If it helps, I can share my way of debugging, which I found by trying out different approaches.

clee704 commented 3 years ago

As I said already, if you use the sbt shell in IntelliJ, everything works fine, including debugging with breakpoints. It's been only two months since I started developing in Scala so it should be easy for anyone developing in Scala. I'll update the README.

andrei-ionescu commented 3 years ago

@clee704 In my case is NOT working - even if I use the sbt shell inside IntelliJ. When I add breakpoints an run the test from sbt shell it does NOT stop to the break points.

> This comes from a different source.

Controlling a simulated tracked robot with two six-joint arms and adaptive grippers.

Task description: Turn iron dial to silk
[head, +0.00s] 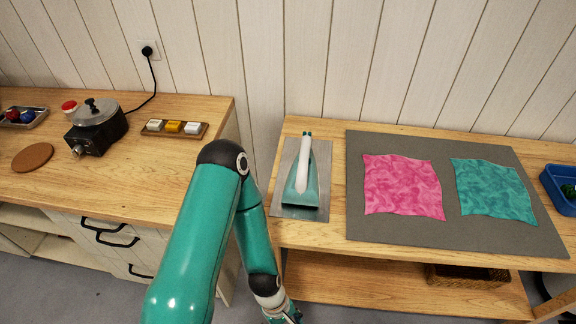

If it works for you it doesn't mean it works for every one.

The only way to make it work was to run sbt shell in terminal with debug ports open, then connect from IntelliJ IDEA with a remote debug configuration, then run the tests from the terminal sbt shell.

There are multiple problems - development-wise - that are now present in the project and those problems are a nuisance for the community.

For example, every time I close IntelliJ IDEA, I have to go through the process of removing root, etc. and mark the source folders once more, which is time consuming and a pain.

I my have different options in IntelliJ than the ones you have and that needs also to be documented.

@imback82, @sezruby, @rapoth: For me, right now, after the support of Spark 3 has been added, it is a pain to develop in Hyperspace project.

What can be done to make it better? How can I help?

clee704 commented 3 years ago

I just realized that I omitted crucial information for debugging in IntelliJ. You should set Test/fork to false in the sbt shell to use breakpoints. This can be done by typing

  1. set Test/fork := false if you've set the current project, or
  2. set <project name>/Test/fork := false, e.g. set spark3_1/Test/fork := false

in the sbt shell.

This is because with Test/fork set to true tests will be run in a forked JVM. As the debugger is attached to the shell process, tests must be run in the same process as the shell. I'll update README with this information.

I acknowledge that the current situation is not the best. If you have any idea to improve IntelliJ experience, please share with us or make a PR.